True but I don't have enough experience to argue with people when and how much unsafe is enough and whether using unsafe defeats the purpose of safe language and all other cliches you usually read on forums :slight_smile: So in these slides I just focused on idiomatic code in hope that it will be easier to prepare better and more precise talks later.

Rust has no options to disable safety checks

I find this a bit misleading; there is nothing in surface Rust that prevents you from doing anything you want without any runtime checks,
as long as you use enough unsafe (you can't easily turn off all compile-time checks though), modulo maybe some missed optimizations or compiler bugs.

Oh, I should have written it better. I only meant that compiler does not provide some big-hammer flags to disable safety checks globally (which is understandable and good) so they had to be disabled via manual patches.

Still, I'm not sure if it makes sense to talk about using typical/idiomatic Rust code when we talk about using only the standard library.
IMO the single biggest performance benefit of Rust over C++ is that you can very easily include libraries,
which allows you to get to a certain performance level faster, without spending time debugging UB, learning how to build a library or
understanding how to use it correctly. It also allows you to experiment with many different optimization approaches quickly by just swapping libraries.

Agreed, I will add this in slides and stress during the talk.

Slide 39 is very interesting. If I read it right, the biggest win was 6%?
That's pretty awesome for the smartness of LLVM and shows low cost of bound checks in these scenarios.
Would be interested in the performance of rustc itself while compiling, if bound checks are removed from it!

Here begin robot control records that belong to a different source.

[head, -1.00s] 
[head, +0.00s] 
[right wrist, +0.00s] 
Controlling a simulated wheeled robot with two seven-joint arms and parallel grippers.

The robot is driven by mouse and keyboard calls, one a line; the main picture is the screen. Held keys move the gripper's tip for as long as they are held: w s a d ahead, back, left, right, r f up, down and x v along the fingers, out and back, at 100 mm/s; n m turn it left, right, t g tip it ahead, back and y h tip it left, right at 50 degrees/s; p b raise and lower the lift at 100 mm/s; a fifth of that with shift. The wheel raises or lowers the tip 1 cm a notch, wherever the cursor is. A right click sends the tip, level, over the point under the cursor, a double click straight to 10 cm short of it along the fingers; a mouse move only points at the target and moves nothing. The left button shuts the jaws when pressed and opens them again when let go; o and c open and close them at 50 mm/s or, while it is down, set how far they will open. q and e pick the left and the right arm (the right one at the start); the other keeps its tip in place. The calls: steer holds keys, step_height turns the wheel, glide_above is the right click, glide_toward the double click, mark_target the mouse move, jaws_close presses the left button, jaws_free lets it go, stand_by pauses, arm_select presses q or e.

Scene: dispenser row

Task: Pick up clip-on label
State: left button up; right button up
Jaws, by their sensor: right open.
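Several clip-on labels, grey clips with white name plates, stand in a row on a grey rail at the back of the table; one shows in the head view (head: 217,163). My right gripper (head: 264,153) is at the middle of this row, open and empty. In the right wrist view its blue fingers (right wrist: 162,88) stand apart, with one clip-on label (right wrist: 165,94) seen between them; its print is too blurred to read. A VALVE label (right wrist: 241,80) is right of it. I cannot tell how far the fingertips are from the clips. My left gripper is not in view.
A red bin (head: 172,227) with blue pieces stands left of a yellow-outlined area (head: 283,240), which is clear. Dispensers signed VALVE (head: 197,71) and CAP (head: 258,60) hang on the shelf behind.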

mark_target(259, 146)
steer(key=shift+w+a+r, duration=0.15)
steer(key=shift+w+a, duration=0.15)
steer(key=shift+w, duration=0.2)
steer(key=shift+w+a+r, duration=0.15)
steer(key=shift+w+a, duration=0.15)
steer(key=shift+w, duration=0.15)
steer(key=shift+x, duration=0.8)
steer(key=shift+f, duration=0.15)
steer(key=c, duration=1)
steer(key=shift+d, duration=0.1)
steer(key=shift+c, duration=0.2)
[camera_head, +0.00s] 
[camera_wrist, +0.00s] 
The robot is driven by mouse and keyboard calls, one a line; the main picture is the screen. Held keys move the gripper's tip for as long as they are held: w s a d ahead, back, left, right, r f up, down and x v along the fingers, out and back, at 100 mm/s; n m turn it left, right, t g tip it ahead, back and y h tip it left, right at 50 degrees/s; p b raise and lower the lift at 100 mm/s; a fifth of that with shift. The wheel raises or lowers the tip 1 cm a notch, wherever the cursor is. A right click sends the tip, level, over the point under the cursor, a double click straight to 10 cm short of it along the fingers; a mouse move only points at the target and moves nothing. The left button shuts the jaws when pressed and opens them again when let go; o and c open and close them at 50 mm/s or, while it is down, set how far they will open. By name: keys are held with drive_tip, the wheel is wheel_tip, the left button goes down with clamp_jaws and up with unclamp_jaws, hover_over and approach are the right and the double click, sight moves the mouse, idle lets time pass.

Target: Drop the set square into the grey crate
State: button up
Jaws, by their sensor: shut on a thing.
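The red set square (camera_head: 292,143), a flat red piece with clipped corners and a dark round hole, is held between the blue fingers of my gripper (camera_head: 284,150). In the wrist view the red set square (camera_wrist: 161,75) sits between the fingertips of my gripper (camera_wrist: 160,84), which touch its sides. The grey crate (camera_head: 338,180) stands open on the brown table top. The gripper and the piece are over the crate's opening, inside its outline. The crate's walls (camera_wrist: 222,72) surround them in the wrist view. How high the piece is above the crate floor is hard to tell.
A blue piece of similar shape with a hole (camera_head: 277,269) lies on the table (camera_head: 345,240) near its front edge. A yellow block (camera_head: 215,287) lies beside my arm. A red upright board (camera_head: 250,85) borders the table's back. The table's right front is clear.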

This part should be taken with grain of salt because this number is just a geomean of benchmarks within the project. So 1% could mean both that all benchmarks improved by 1% or that 10% of benchmarks improved by 10%. This is a rather crude metric but I'm not sure how else I can condense 100's of benchmarks into a single number :confused:

I planned to say about this when showing the first graph but now I see that I should add an explicit slides with explanation.

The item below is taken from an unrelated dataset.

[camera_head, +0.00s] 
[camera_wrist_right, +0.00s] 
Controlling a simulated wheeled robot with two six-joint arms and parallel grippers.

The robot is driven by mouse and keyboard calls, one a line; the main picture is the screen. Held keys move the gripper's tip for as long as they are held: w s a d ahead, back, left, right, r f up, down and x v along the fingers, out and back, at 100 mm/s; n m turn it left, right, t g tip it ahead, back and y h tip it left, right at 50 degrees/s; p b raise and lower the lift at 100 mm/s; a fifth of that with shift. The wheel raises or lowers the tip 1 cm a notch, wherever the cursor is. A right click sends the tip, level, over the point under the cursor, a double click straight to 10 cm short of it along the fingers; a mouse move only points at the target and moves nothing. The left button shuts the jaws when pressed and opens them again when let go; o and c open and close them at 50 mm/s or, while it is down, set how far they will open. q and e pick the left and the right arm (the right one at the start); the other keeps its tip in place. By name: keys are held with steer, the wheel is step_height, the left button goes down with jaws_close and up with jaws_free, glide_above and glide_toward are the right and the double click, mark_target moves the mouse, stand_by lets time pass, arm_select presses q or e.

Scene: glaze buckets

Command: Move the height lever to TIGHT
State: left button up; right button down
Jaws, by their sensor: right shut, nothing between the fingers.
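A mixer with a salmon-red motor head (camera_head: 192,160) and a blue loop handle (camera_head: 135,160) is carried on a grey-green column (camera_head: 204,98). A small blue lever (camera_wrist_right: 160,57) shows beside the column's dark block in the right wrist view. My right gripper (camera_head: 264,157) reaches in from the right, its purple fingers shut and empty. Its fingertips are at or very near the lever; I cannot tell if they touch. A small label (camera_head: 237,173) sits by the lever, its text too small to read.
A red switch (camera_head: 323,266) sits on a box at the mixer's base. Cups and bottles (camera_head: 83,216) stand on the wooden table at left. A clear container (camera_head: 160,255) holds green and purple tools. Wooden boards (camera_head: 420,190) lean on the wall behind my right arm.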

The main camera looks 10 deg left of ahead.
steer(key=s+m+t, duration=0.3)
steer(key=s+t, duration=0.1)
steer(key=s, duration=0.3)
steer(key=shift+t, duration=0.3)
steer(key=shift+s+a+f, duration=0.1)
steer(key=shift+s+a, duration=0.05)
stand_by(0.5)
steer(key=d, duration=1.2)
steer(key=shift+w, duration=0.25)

The unused write analysis is also very interesting. I tried to do something similar on the Rust (not LLVM) level some time ago;
similar statistics could be useful to detect useless initializations (but also useless Drops etc.) to optimize the compiler.

I was silly enough to implement my own plugin instead of reusing dead stores by Krister Walfridsson (Krister Walfridsson’s old blog: Watching for software inefficiencies with Valgrind) :slight_smile:

Re slide 109: I think it would be very interesting to see some numbers/benchmarks that would confirm that making signed integer overflow UB is actually important for perf.
"in practice" (i.e. not on SPEC2000, though it would be interesting to see the effect even there :slight_smile: ).
If I'm not mistaken, that's slide 112?

No, 112 is just about disabling default checks (divide by zero, saturated float casts, etc.).

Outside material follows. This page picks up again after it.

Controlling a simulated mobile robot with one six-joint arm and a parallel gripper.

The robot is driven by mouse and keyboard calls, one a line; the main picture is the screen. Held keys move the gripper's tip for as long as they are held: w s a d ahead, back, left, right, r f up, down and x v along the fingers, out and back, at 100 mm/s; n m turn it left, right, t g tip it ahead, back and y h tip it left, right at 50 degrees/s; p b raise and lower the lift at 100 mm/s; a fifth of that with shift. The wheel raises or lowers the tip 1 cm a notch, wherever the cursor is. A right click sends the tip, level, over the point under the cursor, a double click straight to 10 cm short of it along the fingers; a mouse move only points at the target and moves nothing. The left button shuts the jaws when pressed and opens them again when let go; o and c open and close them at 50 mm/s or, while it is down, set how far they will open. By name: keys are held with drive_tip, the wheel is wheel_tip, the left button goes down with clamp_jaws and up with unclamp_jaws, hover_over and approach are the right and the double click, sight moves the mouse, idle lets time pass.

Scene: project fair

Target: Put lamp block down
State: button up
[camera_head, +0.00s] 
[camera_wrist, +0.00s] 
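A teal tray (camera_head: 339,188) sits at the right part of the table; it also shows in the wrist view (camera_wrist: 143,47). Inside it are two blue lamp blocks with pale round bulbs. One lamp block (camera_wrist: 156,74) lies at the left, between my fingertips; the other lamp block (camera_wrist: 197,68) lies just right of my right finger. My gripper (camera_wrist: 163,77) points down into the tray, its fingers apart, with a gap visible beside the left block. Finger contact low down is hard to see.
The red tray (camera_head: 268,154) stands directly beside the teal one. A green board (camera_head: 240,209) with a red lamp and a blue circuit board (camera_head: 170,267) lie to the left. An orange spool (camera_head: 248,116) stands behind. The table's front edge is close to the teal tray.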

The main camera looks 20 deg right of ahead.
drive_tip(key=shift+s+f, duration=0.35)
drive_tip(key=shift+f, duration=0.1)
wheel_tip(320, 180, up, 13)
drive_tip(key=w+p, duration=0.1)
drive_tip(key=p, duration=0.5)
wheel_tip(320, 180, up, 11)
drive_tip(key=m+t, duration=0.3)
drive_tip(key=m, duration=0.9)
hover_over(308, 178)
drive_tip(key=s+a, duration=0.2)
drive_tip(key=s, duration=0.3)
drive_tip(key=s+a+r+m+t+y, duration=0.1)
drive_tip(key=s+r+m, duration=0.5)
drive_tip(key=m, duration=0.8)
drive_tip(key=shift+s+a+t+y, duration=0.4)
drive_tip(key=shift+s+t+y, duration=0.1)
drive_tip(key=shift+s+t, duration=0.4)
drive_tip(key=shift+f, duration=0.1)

I do have data for overflow UB (1-1.5% average improvements for rav1e and rustc-runtime-benchmarks, no changes in other projects) but for some reasons I didn't add the graph to slides (probably I should ?).

Though Disable mandatory overflow and other arithmetic checks. · yugr/rust-private@858aaa7 · GitHub seems "too weak",
surely that's not all the cases of checked arithmetics in the stdlib;
it would be better to modify rustc to tell LLVM to just treat all signed integer overflows as undefined, rather than to change stdlib code.

Yes, finding all those cases in stdlib was tedious. For some reasons I was afraid to do this globally in LLVM (it's been half a year now so hard to remember the exact reason).

In general, I love the idea of modifying the compiler to produce performance baselines,
though I worry that some of the modifications might not be going all the way or
showing what you wanted to demonstrate

I agree that this is possible and I'm open to criticism (I may not have enough time to fix all issues and recollect measurements before the talk but I'll at least mention them in slides).

it's quite difficult to compare between rustc and clang
they hold LLVM in quite different ways sometimes.

Could you give some specific examples ? This could be relevant for the talk.

The talk sounds very interesting and detailed, you clearly did your research!
It would be a great learning resource even as a website or a blog post.

Thank you ! My hope is that it will help people to write more performant Rust and also serve as basis for more complete or nuanced talks on performance or C/C++ comparison.

One additional nitpick: I probably don't understand the charts very well.
The differences in timings don't seem so large as to require a logarithmic Y axis

Oh, yes, will fix.

and I don't understand what is "% change". Does "bar goes up" mean it's slower or faster?

Yes, it's faster (we compare against baseline Rust).

I thought it's the former, but then on slide 146 you claim that almost everything is up to 5% slower when you disable all checks? That sounds weird

Hm, maybe you checked older version of pdf ? All benchmarks in slide 146 in latest (rust-slides/EN.pdf at 4e728f432ab91b4096fa755d6b1f1fd0bb2c5950 · yugr/rust-slides · GitHub) seem to improve (modulo some minor noise).

it would be better to modify rustc to tell LLVM to just treat all signed integer overflows as undefined, rather than to change stdlib code.

Yes, finding all those cases in stdlib was tedious. For some reasons I was afraid to do this globally in LLVM (it's been half a year now so hard to remember the exact reason).

Ok, now I remembered. Additive operations in LLVM are signless so e.g. it's not possible to discern signed add (which could get nsw) from unsigned one.